**WRITTEN TASK**
Locate all lines with the word "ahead". Copy them.
## begin SUPPLIED INFORMATION
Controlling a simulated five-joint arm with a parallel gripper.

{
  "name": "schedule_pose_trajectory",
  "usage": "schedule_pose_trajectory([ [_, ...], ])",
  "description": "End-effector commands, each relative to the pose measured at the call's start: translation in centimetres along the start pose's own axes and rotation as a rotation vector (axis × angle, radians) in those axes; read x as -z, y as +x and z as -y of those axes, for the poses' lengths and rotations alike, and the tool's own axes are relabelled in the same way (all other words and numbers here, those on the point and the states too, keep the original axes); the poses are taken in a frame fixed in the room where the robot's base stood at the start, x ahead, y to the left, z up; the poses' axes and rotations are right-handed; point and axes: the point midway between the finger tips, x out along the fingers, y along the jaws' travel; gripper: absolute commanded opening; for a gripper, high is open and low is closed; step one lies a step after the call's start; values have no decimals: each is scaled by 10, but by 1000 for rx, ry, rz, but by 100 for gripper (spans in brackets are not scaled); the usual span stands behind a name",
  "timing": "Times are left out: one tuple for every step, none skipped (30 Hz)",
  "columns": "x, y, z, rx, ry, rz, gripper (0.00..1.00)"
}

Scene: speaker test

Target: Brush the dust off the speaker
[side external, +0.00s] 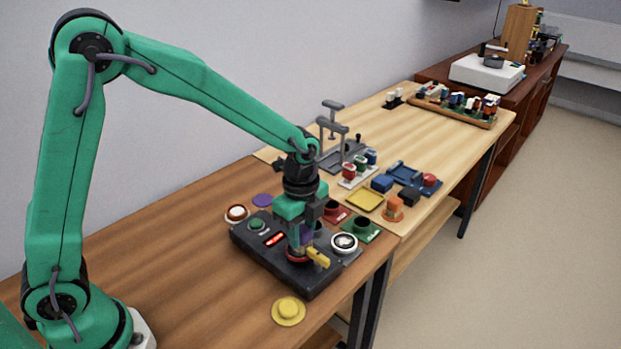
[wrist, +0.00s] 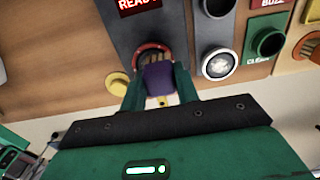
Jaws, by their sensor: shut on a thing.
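My gripper (side external: 303,240) is shut on a brush with a purple body, brown bristles and what looks like a yellow handle (side external: 318,257). In the wrist view the brush's purple part (wrist: 158,80) sits between my fingertips (wrist: 155,85). The bristles point at a red-rimmed round part (wrist: 152,47) on a dark console (side external: 270,262). The inside of that round part is mostly hidden; I cannot tell whether the bristles touch it. A round disc with a whitish face (side external: 344,242) lies to its right, also in the wrist view (wrist: 218,64). I cannot tell for certain which is the speaker.
The console has a red lit display (side external: 273,240) and a green button (side external: 256,224). A yellow disc (side external: 288,310) lies in front.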

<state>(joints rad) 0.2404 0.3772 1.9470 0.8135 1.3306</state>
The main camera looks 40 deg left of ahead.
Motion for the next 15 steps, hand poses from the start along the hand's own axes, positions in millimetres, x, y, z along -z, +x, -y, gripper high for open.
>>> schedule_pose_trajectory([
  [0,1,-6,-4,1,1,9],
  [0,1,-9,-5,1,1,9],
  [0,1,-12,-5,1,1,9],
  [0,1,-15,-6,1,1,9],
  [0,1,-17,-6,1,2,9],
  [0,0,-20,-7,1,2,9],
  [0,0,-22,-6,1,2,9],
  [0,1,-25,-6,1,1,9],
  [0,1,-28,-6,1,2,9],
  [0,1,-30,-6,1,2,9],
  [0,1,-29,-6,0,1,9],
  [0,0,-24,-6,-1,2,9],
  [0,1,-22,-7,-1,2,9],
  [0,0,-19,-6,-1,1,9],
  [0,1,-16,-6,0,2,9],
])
## end SUPPLIED INFORMATION
**ANSWER BELOW**
  "description": "End-effector commands, each relative to the pose measured at the call's start: translation in centimetres along the start pose's own axes and rotation as a rotation vector (axis × angle, radians) in those axes; read x as -z, y as +x and z as -y of those axes, for the poses' lengths and rotations alike, and the tool's own axes are relabelled in the same way (all other words and numbers here, those on the point and the states too, keep the original axes); the poses are taken in a frame fixed in the room where the robot's base stood at the start, x ahead, y to the left, z up; the poses' axes and rotations are right-handed; point and axes: the point midway between the finger tips, x out along the fingers, y along the jaws' travel; gripper: absolute commanded opening; for a gripper, high is open and low is closed; step one lies a step after the call's start; values have no decimals: each is scaled by 10, but by 1000 for rx, ry, rz, but by 100 for gripper (spans in brackets are not scaled); the usual span stands behind a name",
The main camera looks 40 deg left of ahead.

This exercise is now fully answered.